**Problem details**
Identify every line containing the word "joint" and reproduce each one.

##### Records for this exercise #####

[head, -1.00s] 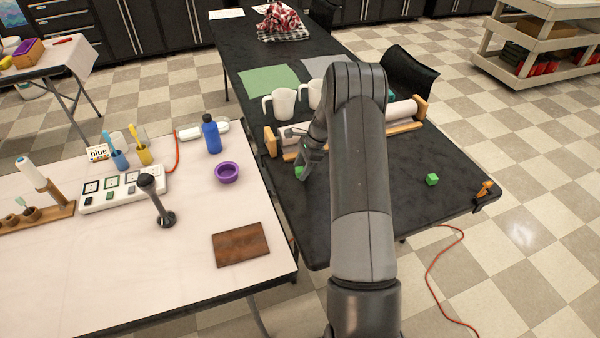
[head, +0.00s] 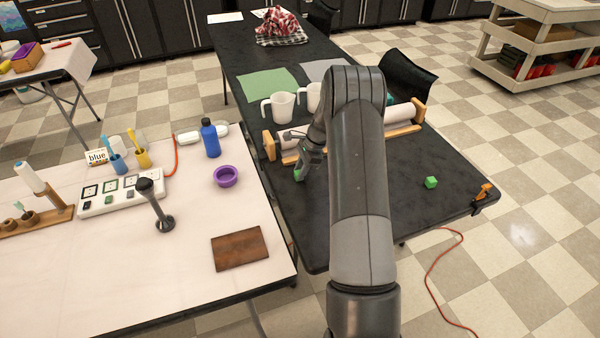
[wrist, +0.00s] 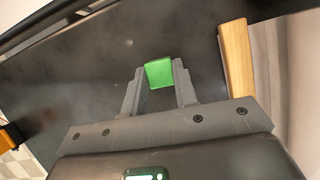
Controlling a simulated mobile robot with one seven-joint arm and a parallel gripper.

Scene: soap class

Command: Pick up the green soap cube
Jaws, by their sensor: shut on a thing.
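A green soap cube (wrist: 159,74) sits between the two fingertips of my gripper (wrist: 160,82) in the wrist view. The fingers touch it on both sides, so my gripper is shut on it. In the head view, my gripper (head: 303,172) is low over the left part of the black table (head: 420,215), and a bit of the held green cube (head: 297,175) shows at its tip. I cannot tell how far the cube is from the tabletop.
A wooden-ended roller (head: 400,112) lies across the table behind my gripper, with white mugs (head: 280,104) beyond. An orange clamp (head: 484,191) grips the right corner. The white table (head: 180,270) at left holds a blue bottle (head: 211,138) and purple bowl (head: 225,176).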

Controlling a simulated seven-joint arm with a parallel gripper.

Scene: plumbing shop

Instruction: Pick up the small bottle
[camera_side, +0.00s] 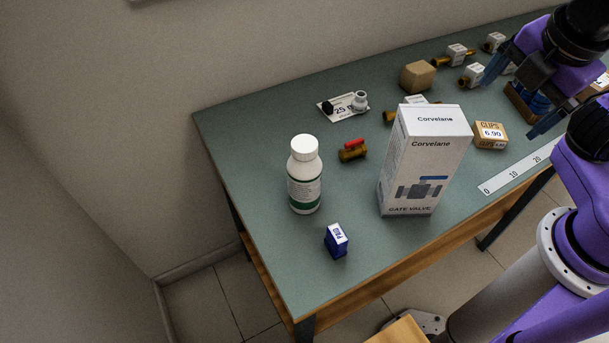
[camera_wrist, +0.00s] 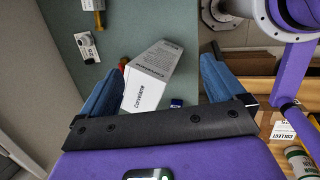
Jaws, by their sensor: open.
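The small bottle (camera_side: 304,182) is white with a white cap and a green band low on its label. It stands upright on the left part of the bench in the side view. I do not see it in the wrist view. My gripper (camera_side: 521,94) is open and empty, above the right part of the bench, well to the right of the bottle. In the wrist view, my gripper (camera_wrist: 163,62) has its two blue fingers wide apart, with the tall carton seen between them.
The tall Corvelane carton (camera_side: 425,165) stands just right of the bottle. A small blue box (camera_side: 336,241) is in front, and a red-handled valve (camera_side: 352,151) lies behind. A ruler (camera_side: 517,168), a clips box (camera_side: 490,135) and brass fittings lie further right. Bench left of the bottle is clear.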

#####
##### Records for this exercise #####

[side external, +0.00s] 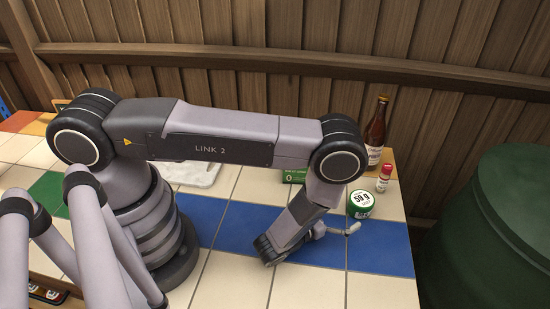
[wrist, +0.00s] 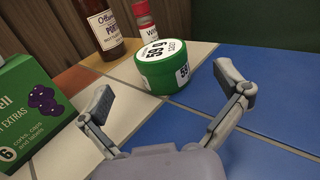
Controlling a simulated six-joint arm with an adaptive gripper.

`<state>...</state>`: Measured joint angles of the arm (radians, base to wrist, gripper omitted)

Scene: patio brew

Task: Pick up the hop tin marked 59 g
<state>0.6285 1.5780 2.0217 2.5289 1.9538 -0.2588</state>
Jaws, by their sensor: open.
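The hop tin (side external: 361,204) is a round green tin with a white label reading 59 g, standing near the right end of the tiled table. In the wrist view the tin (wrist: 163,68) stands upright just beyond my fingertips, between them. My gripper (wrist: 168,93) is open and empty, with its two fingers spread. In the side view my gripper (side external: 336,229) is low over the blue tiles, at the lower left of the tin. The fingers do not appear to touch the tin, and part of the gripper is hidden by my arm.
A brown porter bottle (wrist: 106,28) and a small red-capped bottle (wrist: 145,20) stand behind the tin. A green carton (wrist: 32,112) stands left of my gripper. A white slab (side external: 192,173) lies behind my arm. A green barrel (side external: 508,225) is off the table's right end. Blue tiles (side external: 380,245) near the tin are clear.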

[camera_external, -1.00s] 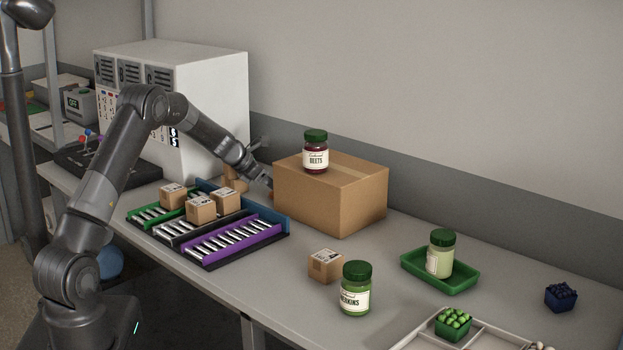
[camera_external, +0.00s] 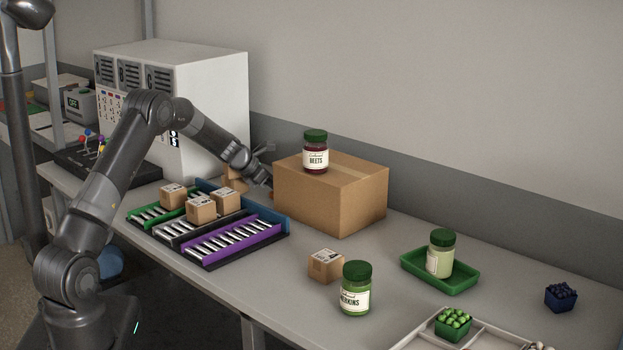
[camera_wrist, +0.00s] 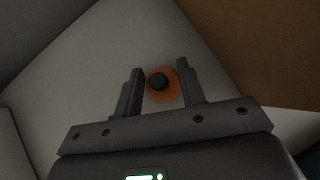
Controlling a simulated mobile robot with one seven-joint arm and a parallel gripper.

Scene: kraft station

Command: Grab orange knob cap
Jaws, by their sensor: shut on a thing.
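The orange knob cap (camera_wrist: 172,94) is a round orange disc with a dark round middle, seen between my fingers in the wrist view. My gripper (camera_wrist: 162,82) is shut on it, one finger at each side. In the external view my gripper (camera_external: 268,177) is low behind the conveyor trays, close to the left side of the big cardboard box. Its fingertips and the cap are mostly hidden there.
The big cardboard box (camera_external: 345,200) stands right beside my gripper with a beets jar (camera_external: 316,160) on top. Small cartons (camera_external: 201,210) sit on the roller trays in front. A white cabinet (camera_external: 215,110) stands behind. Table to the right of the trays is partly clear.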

#####

**Solution to this exercise**
Controlling a simulated mobile robot with one seven-joint arm and a parallel gripper.
Controlling a simulated seven-joint arm with a parallel gripper.
Controlling a simulated six-joint arm with an adaptive gripper.
`<state>...</state>`: Measured joint angles of the arm (radians, base to wrist, gripper omitted)
Controlling a simulated mobile robot with one seven-joint arm and a parallel gripper.

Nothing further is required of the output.